The Christmas story is powerful because the King of the Universe was born in a manger. It is no coincidence then that Christmas songs like O Holy Night are unabashedly political. Even songs like We Three Kings or O Come Emmanuel foreground Christ's Kingship. And it is this Kingship that calls to account every power under heaven, calling time on oppression. Christ's birth, which the despot Herod tried to stamp out in his massacre of the innocents, already made corrupt rulers fearful of the imminent victory of His rule.

When O Holy Night arrived in the US, it became an anthem among Christian abolitionists. They recognized the political implications of Christ's birth. May the politics of the Incarnation remain alive in us today. Christ is born!

Christ's birth bridges the gap between God and humanity. We evangelicals are used to thinking about this in individualistic terms. But we should also think about the Incarnation politically, too. Christ not only came to save you and I as individuals. He also came to be the nexus between the politics of heaven and the politics of earth.

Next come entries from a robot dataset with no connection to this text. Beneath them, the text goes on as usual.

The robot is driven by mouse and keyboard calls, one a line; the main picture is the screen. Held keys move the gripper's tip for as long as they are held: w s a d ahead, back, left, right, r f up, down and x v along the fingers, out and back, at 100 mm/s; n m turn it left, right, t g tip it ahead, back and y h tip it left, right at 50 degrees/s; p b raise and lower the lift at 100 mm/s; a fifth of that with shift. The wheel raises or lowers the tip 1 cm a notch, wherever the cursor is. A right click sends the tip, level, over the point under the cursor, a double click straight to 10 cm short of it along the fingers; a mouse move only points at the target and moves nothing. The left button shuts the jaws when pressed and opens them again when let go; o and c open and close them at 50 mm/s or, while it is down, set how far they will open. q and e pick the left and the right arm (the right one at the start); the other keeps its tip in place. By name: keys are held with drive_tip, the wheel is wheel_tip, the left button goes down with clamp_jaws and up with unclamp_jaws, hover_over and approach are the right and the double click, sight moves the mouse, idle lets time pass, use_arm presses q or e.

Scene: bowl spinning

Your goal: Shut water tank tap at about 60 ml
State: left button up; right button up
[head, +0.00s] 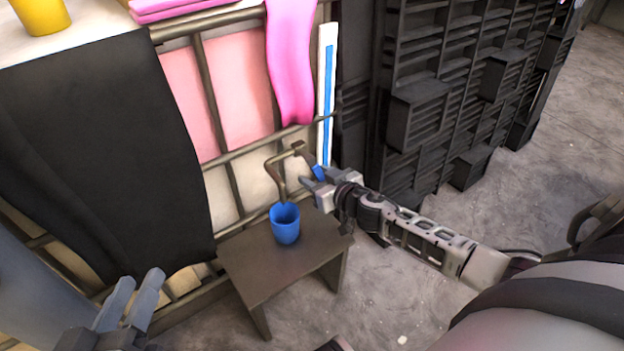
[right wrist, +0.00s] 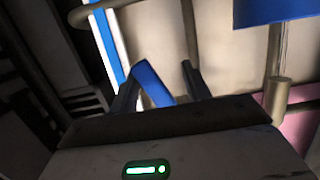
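The water tank tap (head: 292,152) is a bronze curved pipe with its spout over a blue cup (head: 285,224) on a small dark table. Its blue handle (head: 319,173) lies by my right gripper (head: 315,188). In the right wrist view, the handle (right wrist: 152,86) sits between the spread fingers of my right gripper (right wrist: 158,90), close to the left one. A white upright gauge with a blue strip (head: 329,95) stands behind the tap. The water in the cup cannot be made out. My left gripper (head: 130,297) is open and empty at the lower left.
The small table (head: 258,262) stands against a metal frame with pink and cream panels. A black cloth (head: 100,150) hangs at the left, a pink cloth (head: 291,60) above the tap. Black shelving (head: 440,90) stands right of the gauge. The grey floor at the right is open.

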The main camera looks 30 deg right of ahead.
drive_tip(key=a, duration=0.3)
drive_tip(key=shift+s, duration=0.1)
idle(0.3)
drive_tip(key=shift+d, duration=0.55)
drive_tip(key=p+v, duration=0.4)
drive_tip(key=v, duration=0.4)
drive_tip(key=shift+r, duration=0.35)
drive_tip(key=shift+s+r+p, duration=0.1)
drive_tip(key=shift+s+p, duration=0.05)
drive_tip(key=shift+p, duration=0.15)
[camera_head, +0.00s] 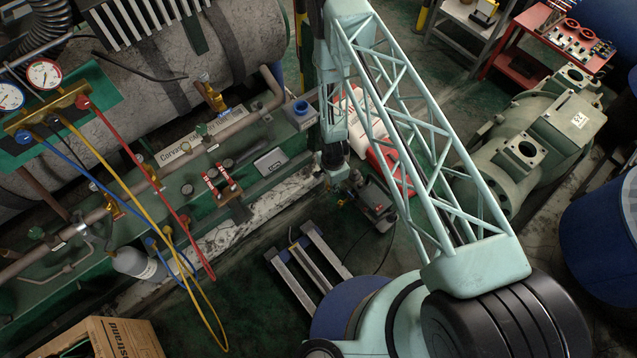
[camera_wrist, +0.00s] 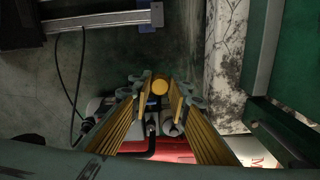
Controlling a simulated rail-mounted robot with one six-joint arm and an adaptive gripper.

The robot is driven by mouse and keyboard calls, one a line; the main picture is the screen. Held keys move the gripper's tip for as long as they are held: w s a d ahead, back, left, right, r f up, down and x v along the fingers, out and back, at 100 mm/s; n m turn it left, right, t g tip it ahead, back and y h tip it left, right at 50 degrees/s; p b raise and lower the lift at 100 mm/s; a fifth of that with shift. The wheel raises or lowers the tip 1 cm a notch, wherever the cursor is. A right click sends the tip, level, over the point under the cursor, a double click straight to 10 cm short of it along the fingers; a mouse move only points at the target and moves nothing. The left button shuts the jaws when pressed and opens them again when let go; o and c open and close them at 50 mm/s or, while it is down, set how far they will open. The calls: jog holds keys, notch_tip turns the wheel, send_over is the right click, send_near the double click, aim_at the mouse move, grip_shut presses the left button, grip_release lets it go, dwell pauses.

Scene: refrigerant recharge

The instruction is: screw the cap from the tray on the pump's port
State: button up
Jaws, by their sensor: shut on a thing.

Too often we reduce Christian political engagement to prophecy as if we are awaiting Christ's birth and not His second coming. We make ourselves out to be prophets of the court: established voices who should lead our nation's civil religion, enforcing Christian values culturally and politically over our civic neighbors. Or we make ourselves prophets of the wilderness. We are the conscience of the state and a critic of the people. Often times both of these approaches lead us into the false belief that our earthly home is in covenant with God, and we mistake our nation for biblical Israel.

We must remove ourselves from the prophetic paradigm. Although we can draw inspiration from the prophets, they belonged to a different age than we do. We live in-between the Incarnation and the second coming. The Church bears witness and remembrance to Christ's birth in Bethlehem even as it anticipates Christ's return and reign. What we are to do in the in-between is rather different from the job of the prophets.

If Christmas is the birth of Christ the King, it is also the birth of Christian political theology.